Cary Grant demanded top billing and $137,000 salary, a huge amount at the time (the equivalent of $2,860,325 in 2020 dollars.) As it turned out, however, he donated his entire earnings to the British War Relief Fund.
James Stewart never felt he deserved the Best Actor Oscar for his performance in this film, especially since he had initially felt miscast. He always maintained that Henry Fonda should have won instead for The Grapes of Wrath (1940), and that the award was probably "deferred payment for my work on Mr. Smith Goes to Washington (1939)."
Katharine Hepburn starred in the Broadway production of the play on which this film was based and owned the film rights to the material; they were purchased for her by billionaire Howard Hughes, then given to her as a gift.

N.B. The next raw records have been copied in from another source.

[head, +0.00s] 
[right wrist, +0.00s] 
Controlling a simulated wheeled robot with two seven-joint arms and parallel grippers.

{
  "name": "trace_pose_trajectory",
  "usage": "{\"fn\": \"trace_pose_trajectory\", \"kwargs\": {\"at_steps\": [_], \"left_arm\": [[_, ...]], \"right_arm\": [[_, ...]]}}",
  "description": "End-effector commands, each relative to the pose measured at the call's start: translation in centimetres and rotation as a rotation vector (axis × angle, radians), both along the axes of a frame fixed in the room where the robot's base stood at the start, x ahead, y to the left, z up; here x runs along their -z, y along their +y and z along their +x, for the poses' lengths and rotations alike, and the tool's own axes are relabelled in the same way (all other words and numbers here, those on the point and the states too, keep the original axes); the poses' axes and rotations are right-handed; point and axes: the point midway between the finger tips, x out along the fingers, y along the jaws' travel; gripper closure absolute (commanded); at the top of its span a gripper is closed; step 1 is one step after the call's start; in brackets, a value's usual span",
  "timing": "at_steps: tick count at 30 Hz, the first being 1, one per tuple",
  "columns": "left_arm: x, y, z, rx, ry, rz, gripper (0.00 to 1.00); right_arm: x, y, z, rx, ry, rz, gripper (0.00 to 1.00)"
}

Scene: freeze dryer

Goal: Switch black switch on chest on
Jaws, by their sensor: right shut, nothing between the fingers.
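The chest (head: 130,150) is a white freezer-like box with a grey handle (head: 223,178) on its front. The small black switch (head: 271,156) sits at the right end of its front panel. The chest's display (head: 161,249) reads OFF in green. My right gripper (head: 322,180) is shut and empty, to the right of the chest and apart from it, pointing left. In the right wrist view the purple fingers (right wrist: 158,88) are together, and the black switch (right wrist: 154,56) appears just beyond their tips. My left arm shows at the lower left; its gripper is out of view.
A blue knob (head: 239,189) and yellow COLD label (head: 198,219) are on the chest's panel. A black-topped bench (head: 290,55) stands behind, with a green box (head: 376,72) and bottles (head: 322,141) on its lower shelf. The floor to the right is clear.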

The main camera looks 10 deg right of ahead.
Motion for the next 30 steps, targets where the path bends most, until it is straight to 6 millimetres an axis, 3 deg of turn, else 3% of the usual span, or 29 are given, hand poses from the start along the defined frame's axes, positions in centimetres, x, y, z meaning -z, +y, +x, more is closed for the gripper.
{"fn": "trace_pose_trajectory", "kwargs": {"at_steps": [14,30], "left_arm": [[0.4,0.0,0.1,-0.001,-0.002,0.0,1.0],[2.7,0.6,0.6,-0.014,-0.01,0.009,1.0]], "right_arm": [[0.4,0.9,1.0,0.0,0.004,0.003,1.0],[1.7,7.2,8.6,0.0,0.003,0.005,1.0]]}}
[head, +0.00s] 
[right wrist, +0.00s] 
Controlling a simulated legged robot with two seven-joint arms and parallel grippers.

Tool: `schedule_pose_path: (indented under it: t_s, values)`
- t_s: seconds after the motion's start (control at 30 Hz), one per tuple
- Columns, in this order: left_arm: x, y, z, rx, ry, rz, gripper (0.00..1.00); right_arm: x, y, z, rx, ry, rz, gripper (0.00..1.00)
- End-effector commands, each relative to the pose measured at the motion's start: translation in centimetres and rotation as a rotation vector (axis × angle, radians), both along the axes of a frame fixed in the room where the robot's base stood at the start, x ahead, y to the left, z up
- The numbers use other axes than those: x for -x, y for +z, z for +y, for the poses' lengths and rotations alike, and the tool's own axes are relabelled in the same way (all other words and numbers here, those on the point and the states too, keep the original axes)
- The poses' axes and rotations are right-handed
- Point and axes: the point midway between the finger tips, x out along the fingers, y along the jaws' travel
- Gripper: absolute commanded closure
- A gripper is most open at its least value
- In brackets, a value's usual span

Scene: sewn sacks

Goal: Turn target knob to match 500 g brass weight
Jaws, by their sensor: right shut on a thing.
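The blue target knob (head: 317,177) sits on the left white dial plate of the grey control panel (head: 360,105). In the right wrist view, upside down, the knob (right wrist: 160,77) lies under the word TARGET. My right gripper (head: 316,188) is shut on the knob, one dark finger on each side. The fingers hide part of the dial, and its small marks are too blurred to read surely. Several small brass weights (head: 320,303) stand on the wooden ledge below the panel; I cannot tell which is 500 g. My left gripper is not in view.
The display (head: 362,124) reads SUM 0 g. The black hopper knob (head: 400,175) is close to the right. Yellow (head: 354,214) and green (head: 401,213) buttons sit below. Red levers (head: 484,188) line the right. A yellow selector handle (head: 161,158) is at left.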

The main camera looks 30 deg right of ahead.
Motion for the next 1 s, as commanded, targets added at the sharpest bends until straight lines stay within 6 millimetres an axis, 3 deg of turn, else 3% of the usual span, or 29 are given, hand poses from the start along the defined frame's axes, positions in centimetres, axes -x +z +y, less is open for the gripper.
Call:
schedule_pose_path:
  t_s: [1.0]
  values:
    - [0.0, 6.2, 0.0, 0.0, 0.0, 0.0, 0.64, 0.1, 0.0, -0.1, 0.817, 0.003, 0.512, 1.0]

Playwright Philip Barry based the character of Tracy on Helen Hope Montgomery Scott, a Main Line Philadelphia socialite famous for throwing lavish parties at her family's 800-acre estate in Radnor Township, PA. The studio reportedly intended to shoot the film at Ardrossan (the name of the family's estate), but decided against it after seeing the size and scale of the main house and the expansiveness of the estate. The producers reportedly thought that no one would believe that anyone could actually live like that, particularly in America in the 1940s.
"Tracy Lord: The time to make up your mind about people is never."
"Margaret Lord: The course of true love... Macaulay Connor: ...gathers no moss."